### MATERIAL PROVIDED ###

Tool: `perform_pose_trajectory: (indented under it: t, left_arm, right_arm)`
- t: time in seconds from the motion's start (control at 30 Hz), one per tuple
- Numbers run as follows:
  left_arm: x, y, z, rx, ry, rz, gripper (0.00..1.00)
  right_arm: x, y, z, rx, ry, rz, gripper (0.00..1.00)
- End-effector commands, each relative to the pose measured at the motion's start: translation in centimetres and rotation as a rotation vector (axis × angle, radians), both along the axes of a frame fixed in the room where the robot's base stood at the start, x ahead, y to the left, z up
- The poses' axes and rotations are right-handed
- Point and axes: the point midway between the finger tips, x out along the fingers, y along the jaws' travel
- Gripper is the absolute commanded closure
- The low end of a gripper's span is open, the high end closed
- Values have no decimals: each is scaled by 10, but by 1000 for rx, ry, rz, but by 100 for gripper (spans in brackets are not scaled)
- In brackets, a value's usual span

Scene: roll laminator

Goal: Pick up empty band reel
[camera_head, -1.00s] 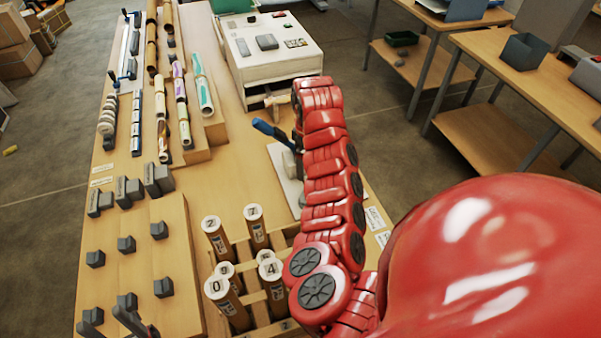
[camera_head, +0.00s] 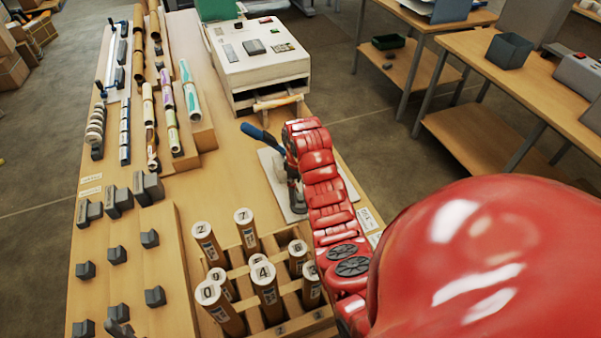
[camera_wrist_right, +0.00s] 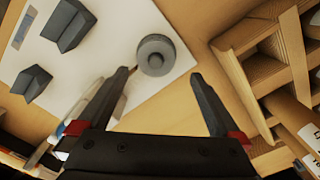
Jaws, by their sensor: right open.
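No thing is labelled as the empty band reel. A small grey round piece with a raised hub (camera_wrist_right: 155,55), which may be it, lies on a white board (camera_wrist_right: 105,35) in the right wrist view. My right gripper (camera_wrist_right: 159,76) is open and empty, with its two dark fingers apart and the round piece just past the fingertips, between their lines. In the head view my right arm reaches over the same white board (camera_head: 268,163). The arm hides part of the board there, and the round piece cannot be made out. I do not see my left gripper.
A white machine (camera_head: 258,60) is at the back. Dark blocks (camera_wrist_right: 68,25) sit on the board.

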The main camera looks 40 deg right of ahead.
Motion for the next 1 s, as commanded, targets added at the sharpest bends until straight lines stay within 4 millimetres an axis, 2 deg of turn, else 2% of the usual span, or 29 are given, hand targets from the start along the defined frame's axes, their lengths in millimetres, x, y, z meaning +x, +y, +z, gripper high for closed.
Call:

###

Reproduce the whole listing word for word, setting aside any pictures.

**FINISHED ANSWER**:
Tool: `perform_pose_trajectory: (indented under it: t, left_arm, right_arm)`
- t: time in seconds from the motion's start (control at 30 Hz), one per tuple
- Numbers run as follows:
  left_arm: x, y, z, rx, ry, rz, gripper (0.00..1.00)
  right_arm: x, y, z, rx, ry, rz, gripper (0.00..1.00)
- End-effector commands, each relative to the pose measured at the motion's start: translation in centimetres and rotation as a rotation vector (axis × angle, radians), both along the axes of a frame fixed in the room where the robot's base stood at the start, x ahead, y to the left, z up
- The poses' axes and rotations are right-handed
- Point and axes: the point midway between the finger tips, x out along the fingers, y along the jaws' travel
- Gripper is the absolute commanded closure
- The low end of a gripper's span is open, the high end closed
- Values have no decimals: each is scaled by 10, but by 1000 for rx, ry, rz, but by 100 for gripper (spans in brackets are not scaled)
- In brackets, a value's usual span

Scene: roll laminator

Goal: Pick up empty band reel
[camera_head, -1.00s] 
[camera_head, +0.00s] 
[camera_wrist_right, +0.00s] 
Jaws, by their sensor: right open.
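No thing is labelled as the empty band reel. A small grey round piece with a raised hub (camera_wrist_right: 155,55), which may be it, lies on a white board (camera_wrist_right: 105,35) in the right wrist view. My right gripper (camera_wrist_right: 159,76) is open and empty, with its two dark fingers apart and the round piece just past the fingertips, between their lines. In the head view my right arm reaches over the same white board (camera_head: 268,163). The arm hides part of the board there, and the round piece cannot be made out. I do not see my left gripper.
A white machine (camera_head: 258,60) is at the back. Dark blocks (camera_wrist_right: 68,25) sit on the board.

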The main camera looks 40 deg right of ahead.
Motion for the next 1 s, as commanded, targets added at the sharpest bends until straight lines stay within 4 millimetres an axis, 2 deg of turn, else 2% of the usual span, or 29 are given, hand targets from the start along the defined frame's axes, their lengths in millimetres, x, y, z meaning +x, +y, +z, gripper high for closed.
Call:

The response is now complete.